O ÚLTIMO TRONO
21/11/2025
Dom Lindomar Rocha Mota
Bispo de São Luís de Montes Belos (GO)
O ano litúrgico se encerra diante de uma cena que, aos olhos
do mundo, não tem nada de solene. Há somente um madeiro erguido fora
da cidade, um condenado entre dois criminosos, o riso amargo dos passantes
e a indiferença dos observadores. Sobre a cabeça de Jesus, contudo,
uma inscrição insiste: “Este é o Rei dos judeus”.
É assim que a Igreja contempla o Rei do Universo!
Em Lucas 23, o contraste é dolorosamente preciso. Em
volta da cruz, estão todos os sinais de poder que
conhecemos. A multidão que observa e julga, as autoridades religiosas
que escarnecem, a máquina do império que executa sem hesitar.
Ali se acumulam todas as expectativas
de “reino” que a história aprecia. Força que se impõe,
prestígio que domina, eficiência que elimina o incômodo. Em meio a tudo isso, o
Rei de Israel parece o oposto de um rei. Não comanda exércitos, não desce do
patíbulo, não devolve insultos. A coroa é de espinhos, o trono de madeira,
o manto é o próprio silêncio.
No entanto, é precisamente aí que o
evangelho concentra o olhar. Um dos malfeitores provoca: “Não és
tu o Cristo? Salva-te a ti mesmo e a nós”. Um pedido que resume toda a
lógica do poder. Um rei, para o mundo, é alguém que se protege primeiro, que
demonstra força pela fuga da humilhação, que prova sua realeza evitando a
fraqueza.
Mas o outro condenado, a antítese do primeiro, aquele que a
tradição chamará de “bom ladrão”, intui uma majestade diferente. Ele não vê
milagres, nem luzes, não vê legiões de anjos. Vê um homem crucificado
como ele, mas que suporta a dor com uma altivez que não se explica.
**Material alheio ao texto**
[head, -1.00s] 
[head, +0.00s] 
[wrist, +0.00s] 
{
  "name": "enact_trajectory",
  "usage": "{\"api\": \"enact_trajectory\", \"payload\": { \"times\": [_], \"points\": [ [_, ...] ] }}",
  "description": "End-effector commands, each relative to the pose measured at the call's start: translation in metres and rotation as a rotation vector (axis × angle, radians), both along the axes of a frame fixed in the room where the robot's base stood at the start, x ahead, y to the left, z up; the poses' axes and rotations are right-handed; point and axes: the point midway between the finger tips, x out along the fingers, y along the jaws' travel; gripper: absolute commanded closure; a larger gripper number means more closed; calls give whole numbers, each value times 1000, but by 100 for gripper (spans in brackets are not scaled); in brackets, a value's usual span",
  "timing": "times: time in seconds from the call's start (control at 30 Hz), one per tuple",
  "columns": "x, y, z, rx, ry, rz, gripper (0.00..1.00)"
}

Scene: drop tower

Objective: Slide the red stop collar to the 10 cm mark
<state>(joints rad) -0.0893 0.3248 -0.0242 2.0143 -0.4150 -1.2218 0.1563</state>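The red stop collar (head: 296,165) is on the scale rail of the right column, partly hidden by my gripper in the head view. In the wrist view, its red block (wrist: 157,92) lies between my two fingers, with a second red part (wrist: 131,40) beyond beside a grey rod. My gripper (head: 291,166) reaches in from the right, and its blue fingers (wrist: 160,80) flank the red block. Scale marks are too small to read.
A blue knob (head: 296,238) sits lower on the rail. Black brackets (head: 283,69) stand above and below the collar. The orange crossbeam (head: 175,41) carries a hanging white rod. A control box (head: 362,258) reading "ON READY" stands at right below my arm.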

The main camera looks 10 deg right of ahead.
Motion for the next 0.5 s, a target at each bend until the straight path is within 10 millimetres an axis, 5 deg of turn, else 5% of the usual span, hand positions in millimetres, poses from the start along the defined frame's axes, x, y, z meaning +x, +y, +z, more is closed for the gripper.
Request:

Então arrisca uma frase de confissão e súplica: “Jesus, lembra-te de
mim quando entrares no teu Reino”. Ele não pede para descer da cruz.
Pede para ser alcançado por uma lembrança que não esquece. Reconhece
como rei justamente aquele que não se salva a si mesmo, mas se entrega por
todos.
A resposta de Cristo sentencia como uma
proclamação real: “Hoje estarás comigo no paraíso”. Uma promessa
pronunciada entre o sangue e a poeira, quase aos sussurros, mas com a
autoridade de quem podia fazê-la. Um Rei medido pela
profundidade com que alcança o coração e o arranca do
desespero.
Celebrar Cristo Rei do Universo à luz desse evangelho é
aceitar uma contradição fecunda. Nosso imaginário pede coroas de ouro, tronos
de mármore, vitórias incontestáveis. O evangelho nos entrega um rei
desfigurado, coroado de espinhos, vitorioso no fracasso.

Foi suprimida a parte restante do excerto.